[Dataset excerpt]
■ ■ ■ ■

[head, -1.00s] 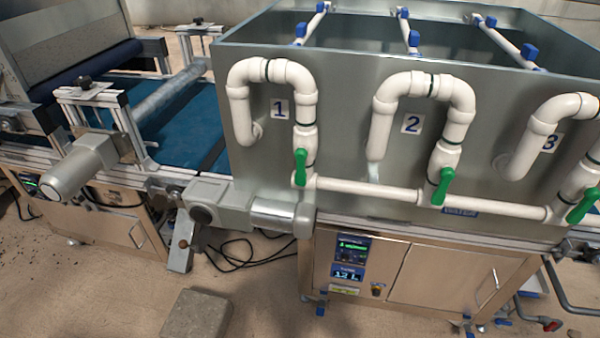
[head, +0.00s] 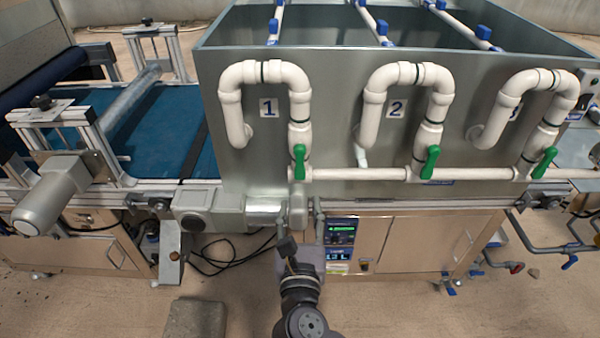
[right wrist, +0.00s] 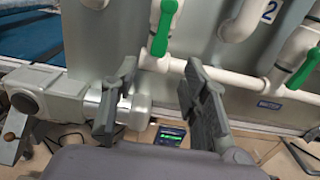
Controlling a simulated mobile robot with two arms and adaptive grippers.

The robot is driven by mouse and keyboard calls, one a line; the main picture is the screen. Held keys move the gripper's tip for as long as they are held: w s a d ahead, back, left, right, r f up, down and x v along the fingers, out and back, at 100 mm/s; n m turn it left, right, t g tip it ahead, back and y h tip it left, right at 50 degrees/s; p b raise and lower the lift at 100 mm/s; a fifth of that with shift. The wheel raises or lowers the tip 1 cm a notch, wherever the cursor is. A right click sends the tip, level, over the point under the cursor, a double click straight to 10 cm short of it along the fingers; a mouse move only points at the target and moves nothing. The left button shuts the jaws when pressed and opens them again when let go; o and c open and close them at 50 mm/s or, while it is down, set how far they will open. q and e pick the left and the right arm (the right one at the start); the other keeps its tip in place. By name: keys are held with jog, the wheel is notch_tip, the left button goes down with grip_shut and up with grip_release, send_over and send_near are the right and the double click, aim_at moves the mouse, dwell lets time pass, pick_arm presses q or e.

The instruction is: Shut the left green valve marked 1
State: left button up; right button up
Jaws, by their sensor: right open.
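The green valve handle under the label 1 (head: 299,161) hangs straight down, in line with its white vertical pipe, on the front of the grey tank (head: 335,135). In the right wrist view this green handle (right wrist: 164,28) shows at the top, beyond the gap between my fingers. My right gripper (head: 306,205) is below the handle and apart from it, pointing up toward the tank. In the right wrist view its fingers (right wrist: 160,76) are spread, with nothing between them. My left gripper is not in view.
Two like green handles hang under label 2 (head: 425,161) and at the right pipe (head: 543,162). A white horizontal pipe (head: 365,174) runs beside the handles. A grey motor (head: 200,209) sticks out left of my gripper. A control panel (head: 341,235) is below.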

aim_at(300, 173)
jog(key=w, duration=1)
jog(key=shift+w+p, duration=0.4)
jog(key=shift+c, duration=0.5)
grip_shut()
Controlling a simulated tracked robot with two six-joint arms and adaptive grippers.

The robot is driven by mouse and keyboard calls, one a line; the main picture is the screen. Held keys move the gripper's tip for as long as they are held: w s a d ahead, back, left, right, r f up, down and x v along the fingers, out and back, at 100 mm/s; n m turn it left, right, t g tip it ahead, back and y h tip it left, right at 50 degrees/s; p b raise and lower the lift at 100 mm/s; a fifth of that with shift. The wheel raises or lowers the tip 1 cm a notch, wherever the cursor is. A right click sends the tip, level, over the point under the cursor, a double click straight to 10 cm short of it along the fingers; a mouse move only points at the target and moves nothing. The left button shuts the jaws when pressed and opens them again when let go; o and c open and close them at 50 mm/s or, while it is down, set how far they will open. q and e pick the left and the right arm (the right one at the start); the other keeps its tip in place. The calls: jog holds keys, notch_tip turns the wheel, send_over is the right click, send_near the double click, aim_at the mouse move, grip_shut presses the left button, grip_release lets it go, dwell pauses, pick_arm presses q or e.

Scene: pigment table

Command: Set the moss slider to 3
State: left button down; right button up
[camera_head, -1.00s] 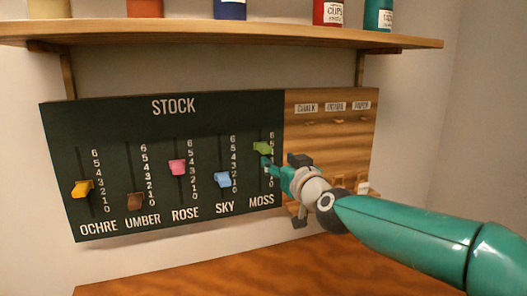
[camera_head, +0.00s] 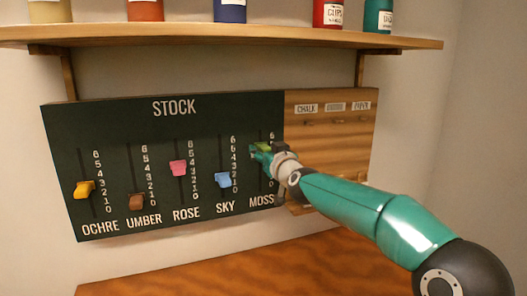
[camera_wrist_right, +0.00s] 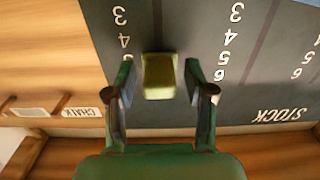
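The moss slider's green knob (camera_wrist_right: 159,75) sits on the rightmost track of the dark STOCK board (camera_head: 160,130), above the 4 mark; its exact value is hard to read. In the head view my gripper largely covers it. My right gripper (camera_head: 258,152) is at the knob. In the wrist view, my right gripper's two fingers (camera_wrist_right: 158,78) are spread on either side of the knob, with visible gaps on both sides. The gripper is open. My left gripper is not in view.
The sky (camera_head: 222,180), rose (camera_head: 178,168), umber (camera_head: 136,201) and ochre (camera_head: 85,189) sliders stand to the left. A wooden panel (camera_head: 340,150) with labels adjoins on the right. A shelf (camera_head: 230,38) with jars is above, a wooden surface (camera_head: 250,268) below.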

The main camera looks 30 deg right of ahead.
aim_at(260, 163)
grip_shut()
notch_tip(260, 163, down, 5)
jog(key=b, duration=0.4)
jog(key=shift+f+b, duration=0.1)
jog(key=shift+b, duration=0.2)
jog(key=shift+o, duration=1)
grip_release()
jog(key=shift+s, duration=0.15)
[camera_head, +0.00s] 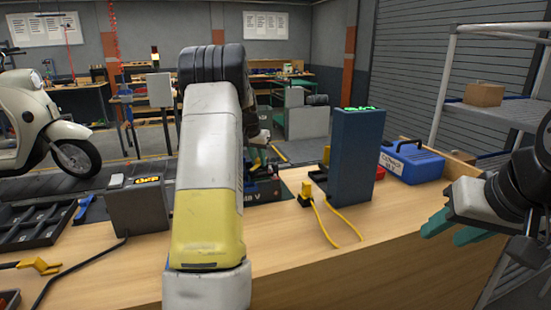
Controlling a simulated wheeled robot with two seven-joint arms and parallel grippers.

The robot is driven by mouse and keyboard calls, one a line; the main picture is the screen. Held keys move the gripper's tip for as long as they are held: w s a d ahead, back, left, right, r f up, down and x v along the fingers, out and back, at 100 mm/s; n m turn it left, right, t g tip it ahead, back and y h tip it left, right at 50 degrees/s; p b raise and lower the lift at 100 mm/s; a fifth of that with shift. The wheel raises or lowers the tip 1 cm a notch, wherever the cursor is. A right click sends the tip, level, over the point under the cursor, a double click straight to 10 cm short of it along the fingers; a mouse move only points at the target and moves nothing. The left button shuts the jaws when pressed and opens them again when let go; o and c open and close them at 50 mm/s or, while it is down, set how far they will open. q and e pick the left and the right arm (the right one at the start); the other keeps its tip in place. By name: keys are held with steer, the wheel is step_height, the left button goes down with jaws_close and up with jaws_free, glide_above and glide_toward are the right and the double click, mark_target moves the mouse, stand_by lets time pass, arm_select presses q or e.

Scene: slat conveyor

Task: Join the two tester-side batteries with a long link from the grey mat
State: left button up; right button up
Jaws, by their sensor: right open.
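My left arm fills the middle of the head view and hides much of the bench behind it. My left gripper (257,157) shows only in part past the arm's right edge, above a dark battery (262,190) with a partly hidden "V" label. I cannot tell whether it holds anything. A tall dark blue unit with a green display (357,155), perhaps the tester, stands right of the battery. My right gripper (452,230) is open and empty at the bench's right edge. I cannot make out the second battery, the grey mat or a long link.
A grey box with an orange display (138,208) and a black compartment tray (35,225) stand on the left. A blue case (410,165) sits at the back right.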

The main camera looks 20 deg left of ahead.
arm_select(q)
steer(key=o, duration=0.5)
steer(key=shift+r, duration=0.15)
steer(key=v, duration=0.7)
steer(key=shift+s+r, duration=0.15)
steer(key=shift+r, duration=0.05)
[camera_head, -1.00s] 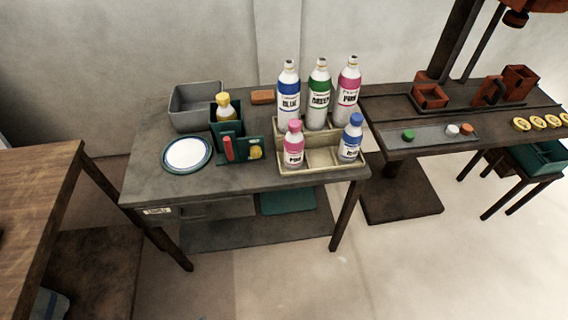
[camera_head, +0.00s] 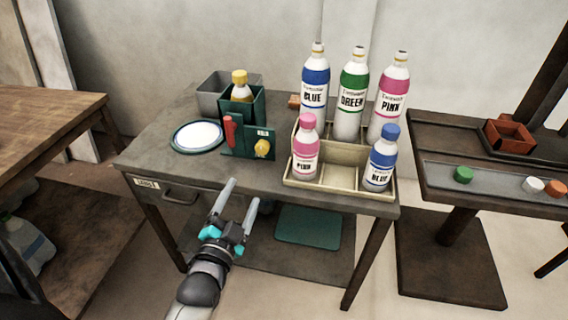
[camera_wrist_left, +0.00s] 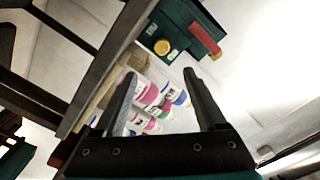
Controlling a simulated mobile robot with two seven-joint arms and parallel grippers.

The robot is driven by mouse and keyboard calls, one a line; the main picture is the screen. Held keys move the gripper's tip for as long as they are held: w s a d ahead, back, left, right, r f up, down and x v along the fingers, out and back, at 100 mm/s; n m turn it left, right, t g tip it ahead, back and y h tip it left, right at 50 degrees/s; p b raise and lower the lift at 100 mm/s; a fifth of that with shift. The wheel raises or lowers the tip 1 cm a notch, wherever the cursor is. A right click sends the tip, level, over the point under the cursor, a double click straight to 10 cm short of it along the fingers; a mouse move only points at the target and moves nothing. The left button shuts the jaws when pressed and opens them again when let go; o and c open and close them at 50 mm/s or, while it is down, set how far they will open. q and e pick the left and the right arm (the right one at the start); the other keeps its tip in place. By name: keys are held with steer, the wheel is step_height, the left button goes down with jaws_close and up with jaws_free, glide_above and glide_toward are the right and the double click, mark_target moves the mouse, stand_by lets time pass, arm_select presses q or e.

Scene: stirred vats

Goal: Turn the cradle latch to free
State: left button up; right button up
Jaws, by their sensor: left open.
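The teal cradle (camera_head: 263,133) stands on the grey table, with a yellow-capped bottle (camera_head: 239,88) in it. On its front are an upright red lever (camera_head: 229,131) and a yellow knob (camera_head: 262,148); I cannot tell which is the latch. My left gripper (camera_head: 241,194) is open and empty, in front of the table's front edge, below and apart from the cradle. In the left wrist view the cradle (camera_wrist_left: 178,14), red lever (camera_wrist_left: 205,39) and yellow knob (camera_wrist_left: 163,47) show beyond the open fingers (camera_wrist_left: 158,78). My right gripper is not in view.
A cream crate (camera_head: 334,186) with pink and blue bottles stands right of the cradle; several taller bottles stand behind. A white plate (camera_head: 198,135) is to its left and a grey bin (camera_head: 208,101) behind. The table's front edge (camera_head: 150,172) lies between gripper and cradle.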

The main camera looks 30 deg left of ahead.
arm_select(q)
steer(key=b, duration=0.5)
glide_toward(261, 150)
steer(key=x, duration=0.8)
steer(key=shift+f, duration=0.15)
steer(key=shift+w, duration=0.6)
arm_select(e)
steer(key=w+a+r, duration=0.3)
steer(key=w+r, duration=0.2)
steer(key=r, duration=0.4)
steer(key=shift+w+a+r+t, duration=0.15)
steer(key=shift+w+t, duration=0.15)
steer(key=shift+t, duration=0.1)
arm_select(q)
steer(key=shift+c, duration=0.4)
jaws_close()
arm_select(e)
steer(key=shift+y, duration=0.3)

■ ■ ■ ■

[EXERCISE TASK] Exactly the lines from the one with "Task: Join the" through the one with "Controlling a simulated mobile robot with two seven-joint" are to be reproduced, and no pictures with them.

[THE RESULT]
Task: Join the two tester-side batteries with a long link from the grey mat
State: left button up; right button up
Jaws, by their sensor: right open.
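My left arm fills the middle of the head view and hides much of the bench behind it. My left gripper (257,157) shows only in part past the arm's right edge, above a dark battery (262,190) with a partly hidden "V" label. I cannot tell whether it holds anything. A tall dark blue unit with a green display (357,155), perhaps the tester, stands right of the battery. My right gripper (452,230) is open and empty at the bench's right edge. I cannot make out the second battery, the grey mat or a long link.
A grey box with an orange display (138,208) and a black compartment tray (35,225) stand on the left. A blue case (410,165) sits at the back right.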

The main camera looks 20 deg left of ahead.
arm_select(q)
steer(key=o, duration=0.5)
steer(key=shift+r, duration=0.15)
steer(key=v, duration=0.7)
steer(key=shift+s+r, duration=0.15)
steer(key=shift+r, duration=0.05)
[camera_head, -1.00s] 
[camera_head, +0.00s] 
[camera_wrist_left, +0.00s] 
Controlling a simulated mobile robot with two seven-joint arms and parallel grippers.

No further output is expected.